# Supplied records:
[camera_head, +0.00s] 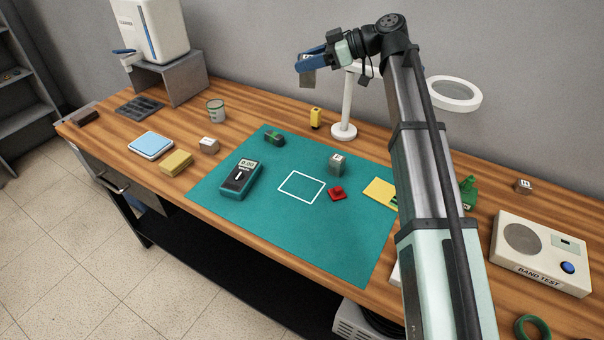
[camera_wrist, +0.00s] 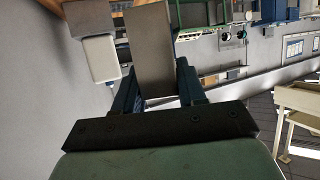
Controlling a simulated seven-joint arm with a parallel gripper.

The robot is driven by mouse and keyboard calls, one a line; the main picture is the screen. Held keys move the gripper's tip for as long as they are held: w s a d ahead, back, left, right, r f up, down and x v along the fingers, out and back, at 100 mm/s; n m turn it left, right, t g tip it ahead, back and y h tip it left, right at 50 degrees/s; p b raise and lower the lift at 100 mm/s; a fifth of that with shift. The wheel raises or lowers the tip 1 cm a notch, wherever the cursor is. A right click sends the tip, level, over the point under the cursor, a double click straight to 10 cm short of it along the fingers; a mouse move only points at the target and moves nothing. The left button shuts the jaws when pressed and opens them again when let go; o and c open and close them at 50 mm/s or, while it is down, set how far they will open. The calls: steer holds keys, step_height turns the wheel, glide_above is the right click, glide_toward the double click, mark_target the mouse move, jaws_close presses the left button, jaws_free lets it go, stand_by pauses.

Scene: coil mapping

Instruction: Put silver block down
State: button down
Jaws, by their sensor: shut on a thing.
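The silver block (camera_head: 308,78) is held in my gripper (camera_head: 310,67), high above the back of the bench. In the wrist view the block (camera_wrist: 148,40) shows as a plain grey slab between the two blue fingers of my gripper (camera_wrist: 155,82). The fingers are shut on it. The block is well clear of the bench and touches nothing else that I can see. Its far end runs out of the wrist view.
The outlined square is empty. A lamp (camera_head: 344,130) stands behind the mat. A band tester (camera_head: 541,254) is at right.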

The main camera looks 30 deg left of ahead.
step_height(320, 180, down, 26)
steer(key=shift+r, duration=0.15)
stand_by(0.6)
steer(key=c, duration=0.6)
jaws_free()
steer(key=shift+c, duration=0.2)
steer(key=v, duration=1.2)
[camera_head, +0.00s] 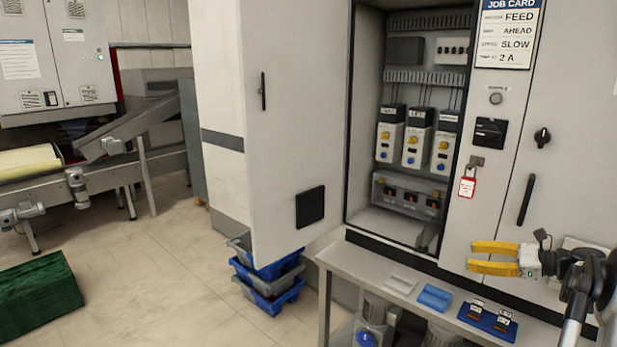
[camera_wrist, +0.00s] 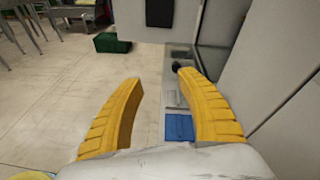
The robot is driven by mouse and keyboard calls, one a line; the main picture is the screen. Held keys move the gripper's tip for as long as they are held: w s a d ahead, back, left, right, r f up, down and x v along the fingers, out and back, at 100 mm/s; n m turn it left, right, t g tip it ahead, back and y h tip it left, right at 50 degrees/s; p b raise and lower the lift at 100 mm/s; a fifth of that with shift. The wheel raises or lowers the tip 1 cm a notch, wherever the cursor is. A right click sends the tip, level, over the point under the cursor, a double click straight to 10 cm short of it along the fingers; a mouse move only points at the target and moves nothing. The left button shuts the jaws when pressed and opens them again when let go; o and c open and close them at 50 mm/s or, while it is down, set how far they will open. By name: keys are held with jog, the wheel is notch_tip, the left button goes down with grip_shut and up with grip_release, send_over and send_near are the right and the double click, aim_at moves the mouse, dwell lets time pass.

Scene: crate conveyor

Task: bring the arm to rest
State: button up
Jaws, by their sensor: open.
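My gripper (camera_head: 482,258) has two yellow fingers and is in front of the closed right cabinet door, above the right part of the bench, pointing left. In the wrist view my gripper (camera_wrist: 166,105) shows its fingers spread apart with nothing between them. It is open and empty. My arm reaches in from the right edge of the head view. The fingers appear clear of the bench and the cabinet.
The bench (camera_head: 345,273) holds a grey tray (camera_head: 400,284), a blue tray (camera_head: 434,297) and a dark blue tray (camera_head: 476,321) with small modules. The open cabinet door (camera_head: 296,120) stands left.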

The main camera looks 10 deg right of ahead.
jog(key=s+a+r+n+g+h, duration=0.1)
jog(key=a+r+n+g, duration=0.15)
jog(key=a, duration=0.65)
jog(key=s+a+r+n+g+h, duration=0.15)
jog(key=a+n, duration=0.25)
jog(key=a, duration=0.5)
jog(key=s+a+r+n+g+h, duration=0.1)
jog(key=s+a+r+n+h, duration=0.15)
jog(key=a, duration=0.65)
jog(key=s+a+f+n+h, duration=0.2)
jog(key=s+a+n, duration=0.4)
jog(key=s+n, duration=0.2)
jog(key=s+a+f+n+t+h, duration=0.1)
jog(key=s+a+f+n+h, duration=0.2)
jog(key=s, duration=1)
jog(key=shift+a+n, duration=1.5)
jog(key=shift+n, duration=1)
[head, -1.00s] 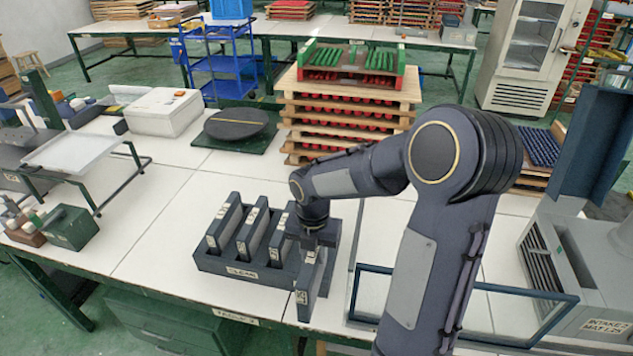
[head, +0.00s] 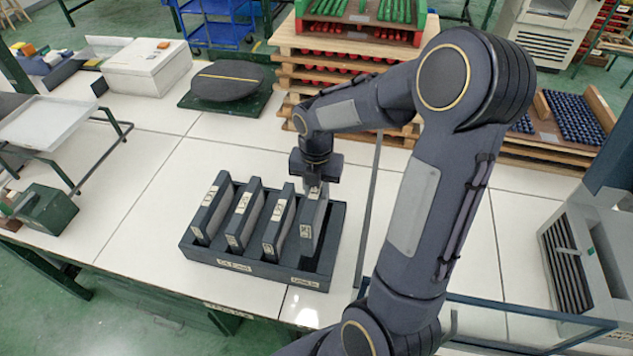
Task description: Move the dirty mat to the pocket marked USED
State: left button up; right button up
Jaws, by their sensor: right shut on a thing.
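A dark rack (head: 215,262) stands on the white table, with several upright dark mats in a row. Three mats, including the leftmost (head: 212,208), stand in its left and middle pockets. Two pale labels are on its front, a left one and a right one (head: 305,282); their writing is too small to read surely. My right gripper (head: 316,187) is above the rack's right part, shut on the top of a fourth mat (head: 312,228). This mat is roughly upright, its lower end in or just over the right pocket; I cannot tell whether it touches the floor. My left gripper is out of view.
A glass-like panel (head: 368,205) stands just right of the rack. A round dark plate (head: 228,80), a white box (head: 150,68) and stacked trays (head: 300,85) stand behind. A green box (head: 45,210) is at left. The table left of the rack is clear.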

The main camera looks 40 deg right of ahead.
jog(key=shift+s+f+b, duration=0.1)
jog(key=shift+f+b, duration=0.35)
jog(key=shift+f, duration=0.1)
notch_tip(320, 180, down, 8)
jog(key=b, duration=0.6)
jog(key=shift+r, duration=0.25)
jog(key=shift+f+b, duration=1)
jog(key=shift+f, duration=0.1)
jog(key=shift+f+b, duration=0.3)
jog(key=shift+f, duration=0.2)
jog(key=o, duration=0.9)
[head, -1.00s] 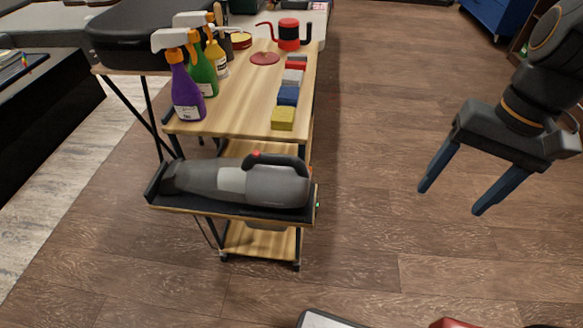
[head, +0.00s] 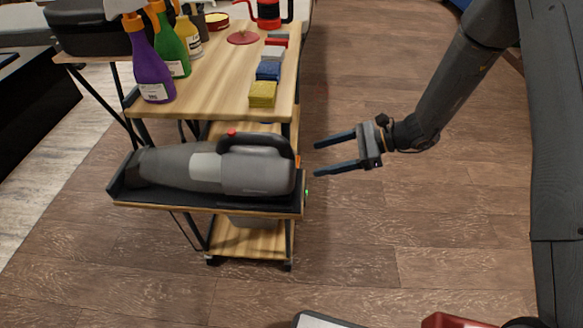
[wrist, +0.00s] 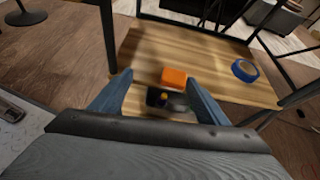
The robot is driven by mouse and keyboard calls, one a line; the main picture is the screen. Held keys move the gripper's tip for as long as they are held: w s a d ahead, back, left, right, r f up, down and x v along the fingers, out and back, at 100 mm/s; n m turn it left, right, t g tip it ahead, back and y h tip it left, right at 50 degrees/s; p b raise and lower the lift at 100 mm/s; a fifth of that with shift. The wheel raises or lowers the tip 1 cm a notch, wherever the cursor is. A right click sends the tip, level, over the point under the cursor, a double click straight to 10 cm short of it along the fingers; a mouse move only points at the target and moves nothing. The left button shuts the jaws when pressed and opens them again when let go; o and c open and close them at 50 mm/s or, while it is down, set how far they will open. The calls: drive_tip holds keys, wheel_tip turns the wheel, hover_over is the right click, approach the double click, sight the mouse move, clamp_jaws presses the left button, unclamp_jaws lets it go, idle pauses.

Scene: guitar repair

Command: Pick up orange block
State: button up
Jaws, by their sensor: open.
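The orange block (wrist: 174,77) lies on a wooden shelf of the cart (wrist: 220,75) in the wrist view, between and beyond my fingertips. It cannot be made out in the head view, where the vacuum and cart top cover much of the lower shelves. My gripper (head: 315,160) is open and empty, just right of the cart, with its fingers pointing left toward it. In the wrist view my gripper (wrist: 158,85) faces the shelf, with its two blue fingers spread on either side of the block.
A dark object (wrist: 165,98) sits just nearer than the block, and a blue tape roll (wrist: 244,70) lies to its right. Cart legs frame the shelf opening. A grey handheld vacuum (head: 215,168) rests on the cart's front tray. Floor right of the cart is clear.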

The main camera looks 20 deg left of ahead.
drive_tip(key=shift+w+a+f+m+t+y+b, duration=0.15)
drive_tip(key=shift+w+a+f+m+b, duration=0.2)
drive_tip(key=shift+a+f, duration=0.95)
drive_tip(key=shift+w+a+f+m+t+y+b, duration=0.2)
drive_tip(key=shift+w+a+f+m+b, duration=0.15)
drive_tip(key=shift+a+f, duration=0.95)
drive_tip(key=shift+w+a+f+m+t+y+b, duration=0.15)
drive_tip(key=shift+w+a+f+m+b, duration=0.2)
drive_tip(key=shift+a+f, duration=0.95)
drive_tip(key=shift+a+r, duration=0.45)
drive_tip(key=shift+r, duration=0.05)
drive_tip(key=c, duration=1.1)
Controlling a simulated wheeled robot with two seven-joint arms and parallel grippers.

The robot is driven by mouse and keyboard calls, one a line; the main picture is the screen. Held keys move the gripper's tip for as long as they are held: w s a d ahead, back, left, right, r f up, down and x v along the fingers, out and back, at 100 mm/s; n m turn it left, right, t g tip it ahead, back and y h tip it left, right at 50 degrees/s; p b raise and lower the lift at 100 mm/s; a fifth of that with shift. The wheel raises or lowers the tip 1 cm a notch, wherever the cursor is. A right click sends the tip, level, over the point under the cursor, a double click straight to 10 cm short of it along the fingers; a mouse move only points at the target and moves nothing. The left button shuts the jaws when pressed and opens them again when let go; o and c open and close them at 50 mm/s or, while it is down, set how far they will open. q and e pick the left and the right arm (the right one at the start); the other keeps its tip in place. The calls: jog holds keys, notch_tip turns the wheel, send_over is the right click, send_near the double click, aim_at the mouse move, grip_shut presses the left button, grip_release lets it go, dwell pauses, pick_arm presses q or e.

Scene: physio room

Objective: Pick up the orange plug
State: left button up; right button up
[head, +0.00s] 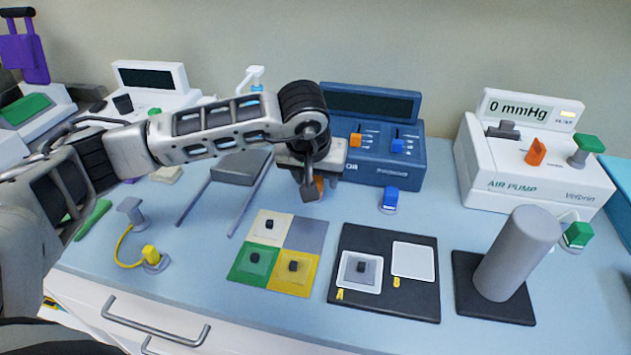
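My left arm reaches in from the left, and my left gripper (312,188) points down in front of the blue device. A small piece of the orange plug (320,185) shows beside and behind the dark near finger. The rest of the plug is hidden by the gripper. I cannot tell whether the fingers are closed on it or only around it, nor whether it touches the table. My right gripper is not in view.
The blue device (372,178) stands just behind the gripper, with a blue plug (389,199) to the right. A coloured tile board (303,234) and a black tray (425,305) lie in front. A grey cylinder (517,252) and the air pump (530,185) stand right.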

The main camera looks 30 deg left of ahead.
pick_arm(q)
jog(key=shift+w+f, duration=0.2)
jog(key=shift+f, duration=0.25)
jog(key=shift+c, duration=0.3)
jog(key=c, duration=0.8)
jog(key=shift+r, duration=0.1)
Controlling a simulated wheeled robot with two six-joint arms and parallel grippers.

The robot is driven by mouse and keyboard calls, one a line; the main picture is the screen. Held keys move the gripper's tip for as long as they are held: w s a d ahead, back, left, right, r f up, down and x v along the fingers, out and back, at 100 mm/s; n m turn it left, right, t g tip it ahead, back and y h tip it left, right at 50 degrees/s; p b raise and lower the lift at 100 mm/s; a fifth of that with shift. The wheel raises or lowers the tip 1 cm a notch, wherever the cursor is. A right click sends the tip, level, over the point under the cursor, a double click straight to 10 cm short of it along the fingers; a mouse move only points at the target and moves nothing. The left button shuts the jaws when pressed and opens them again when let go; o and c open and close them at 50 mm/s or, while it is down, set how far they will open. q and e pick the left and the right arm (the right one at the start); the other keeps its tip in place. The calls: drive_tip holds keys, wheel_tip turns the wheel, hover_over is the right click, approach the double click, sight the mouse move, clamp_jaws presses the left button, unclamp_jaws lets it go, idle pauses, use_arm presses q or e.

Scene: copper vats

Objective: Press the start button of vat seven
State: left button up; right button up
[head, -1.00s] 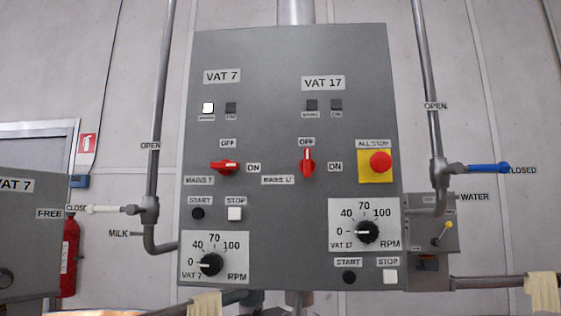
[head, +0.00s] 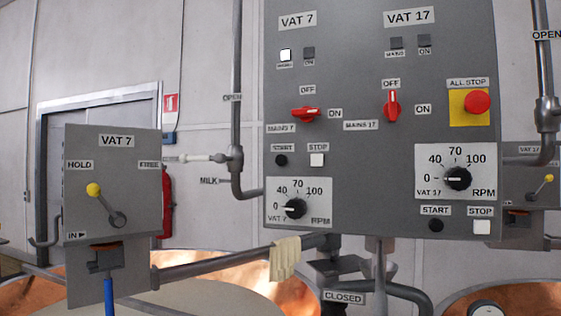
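The grey control panel (head: 350,100) fills the middle and right of the head view. The black start button of vat 7 (head: 281,160) sits under its START label, left of the white stop button (head: 317,160). The red vat 7 mains switch (head: 306,114) has its handle turned sideways toward ON. The white vat 7 mains lamp (head: 285,55) is bright; the lamp beside it (head: 308,53) is dark. The vat 7 RPM knob (head: 295,208) points to about 0. Neither gripper is in view.
The vat 17 start button (head: 436,225) and the red all-stop button (head: 477,102) are on the panel's right. A separate VAT 7 box (head: 112,190) with a yellow-knobbed lever stands at left. A cloth (head: 285,258) hangs on a pipe below; copper vats lie beneath.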

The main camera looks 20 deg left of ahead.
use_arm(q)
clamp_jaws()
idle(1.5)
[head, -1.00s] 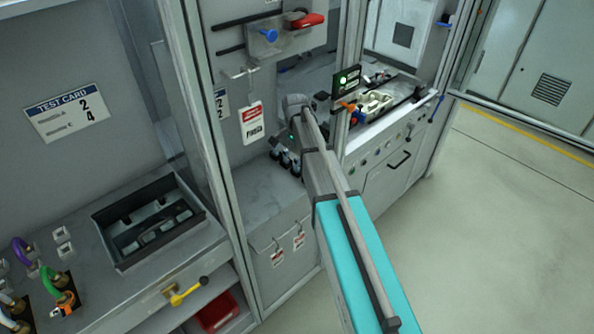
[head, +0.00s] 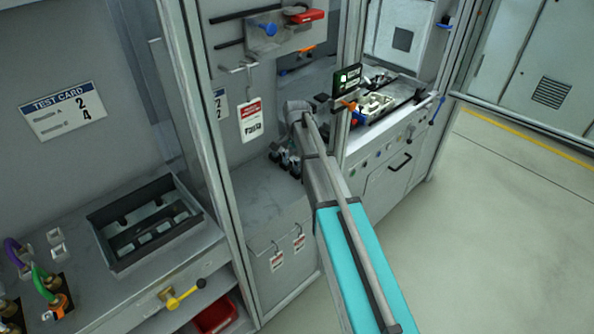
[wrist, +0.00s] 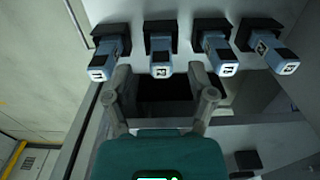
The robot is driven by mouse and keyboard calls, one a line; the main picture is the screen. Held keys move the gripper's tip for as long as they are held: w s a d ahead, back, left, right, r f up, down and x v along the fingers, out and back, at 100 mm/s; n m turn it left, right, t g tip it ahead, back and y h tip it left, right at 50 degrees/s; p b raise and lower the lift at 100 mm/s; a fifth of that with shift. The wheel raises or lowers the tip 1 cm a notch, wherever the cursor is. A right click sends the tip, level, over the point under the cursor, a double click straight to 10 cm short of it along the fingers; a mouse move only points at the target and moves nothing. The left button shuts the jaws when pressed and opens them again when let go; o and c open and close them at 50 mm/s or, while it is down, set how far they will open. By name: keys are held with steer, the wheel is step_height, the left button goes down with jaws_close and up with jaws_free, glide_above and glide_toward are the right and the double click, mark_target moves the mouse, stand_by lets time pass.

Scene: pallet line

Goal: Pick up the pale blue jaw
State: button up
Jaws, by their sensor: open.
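Several pale blue jaws stand in black holders in a row across the top of the wrist view: a far left jaw (wrist: 106,58), a middle-left jaw (wrist: 160,52), a middle-right jaw (wrist: 217,54) and a far right jaw (wrist: 275,52). Each has a small dark-marked label on its end; I cannot read these clearly. My gripper (wrist: 161,78) is open and empty, its fingers spread either side of the middle-left jaw in the picture. Whether they touch any jaw I cannot tell. In the head view the jaws (head: 285,160) are small and partly hidden by my arm.
A red-lettered tag (head: 251,121) hangs above the jaw shelf. A black tray (head: 147,222) lies on the left bench. A framed post and a small dark display (head: 347,80) stand right of my arm. The floor at right is clear.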

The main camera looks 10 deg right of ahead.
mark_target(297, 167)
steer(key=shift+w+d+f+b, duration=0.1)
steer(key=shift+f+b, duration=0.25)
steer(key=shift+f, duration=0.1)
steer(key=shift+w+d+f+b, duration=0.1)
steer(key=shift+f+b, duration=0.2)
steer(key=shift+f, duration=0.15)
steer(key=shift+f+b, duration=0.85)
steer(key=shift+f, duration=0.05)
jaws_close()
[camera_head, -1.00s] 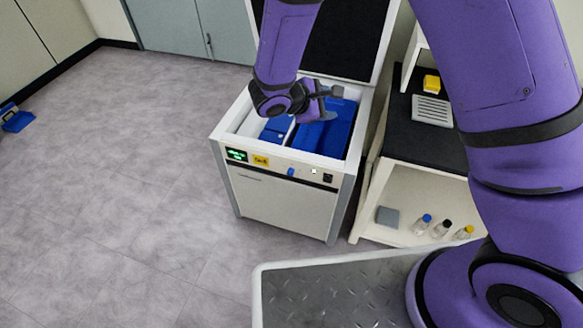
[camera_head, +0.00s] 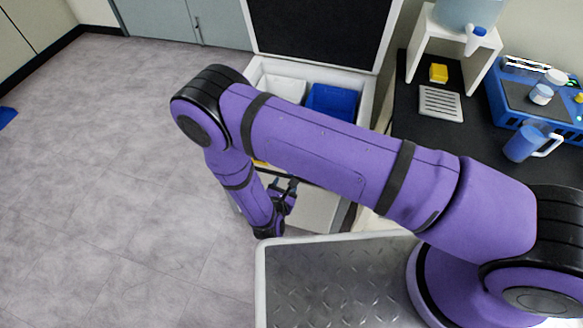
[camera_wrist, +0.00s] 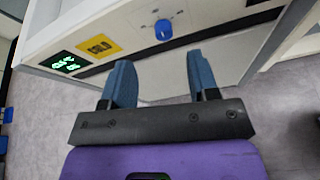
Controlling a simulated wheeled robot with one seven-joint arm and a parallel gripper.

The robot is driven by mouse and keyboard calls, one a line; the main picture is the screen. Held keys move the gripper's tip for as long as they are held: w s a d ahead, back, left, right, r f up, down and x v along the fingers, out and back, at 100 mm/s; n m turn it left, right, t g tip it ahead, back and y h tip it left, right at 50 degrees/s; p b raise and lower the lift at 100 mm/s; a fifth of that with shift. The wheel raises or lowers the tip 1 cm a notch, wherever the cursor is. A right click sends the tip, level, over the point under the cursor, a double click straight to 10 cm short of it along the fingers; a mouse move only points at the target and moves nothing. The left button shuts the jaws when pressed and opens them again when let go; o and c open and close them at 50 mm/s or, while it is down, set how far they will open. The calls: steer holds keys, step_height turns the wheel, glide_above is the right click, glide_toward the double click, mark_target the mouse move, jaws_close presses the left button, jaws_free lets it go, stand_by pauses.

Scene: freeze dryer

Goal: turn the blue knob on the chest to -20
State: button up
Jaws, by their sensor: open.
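The chest (camera_head: 367,103) stands open behind my arm in the head view, its front panel mostly hidden by the arm. In the wrist view the blue knob (camera_wrist: 163,29) is on the chest's front panel, above and between my two fingertips and apart from them. A green lit display (camera_wrist: 65,62) and a yellow label (camera_wrist: 99,46) are to its left on the panel. My gripper (camera_wrist: 160,68) is open and empty, its blue fingers pointing toward the panel. In the head view my gripper (camera_head: 286,196) is low in front of the chest, partly hidden.
Inside the chest are a blue bin (camera_head: 333,100) and a white bin (camera_head: 285,88). A black-topped bench (camera_head: 420,150) at the right bears a blue jug (camera_head: 524,143), a yellow block (camera_head: 438,72) and blue equipment (camera_head: 520,90).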

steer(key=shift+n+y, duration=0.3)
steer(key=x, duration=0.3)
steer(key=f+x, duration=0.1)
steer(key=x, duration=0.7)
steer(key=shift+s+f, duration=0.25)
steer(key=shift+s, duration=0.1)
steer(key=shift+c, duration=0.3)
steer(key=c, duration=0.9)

# Do this:
Above are the records; repeat their lines from the first through the line containing "Controlling a simulated seven-joint", and leave out each picture.

# Written response:
[camera_head, +0.00s] 
[camera_wrist, +0.00s] 
Controlling a simulated seven-joint arm with a parallel gripper.

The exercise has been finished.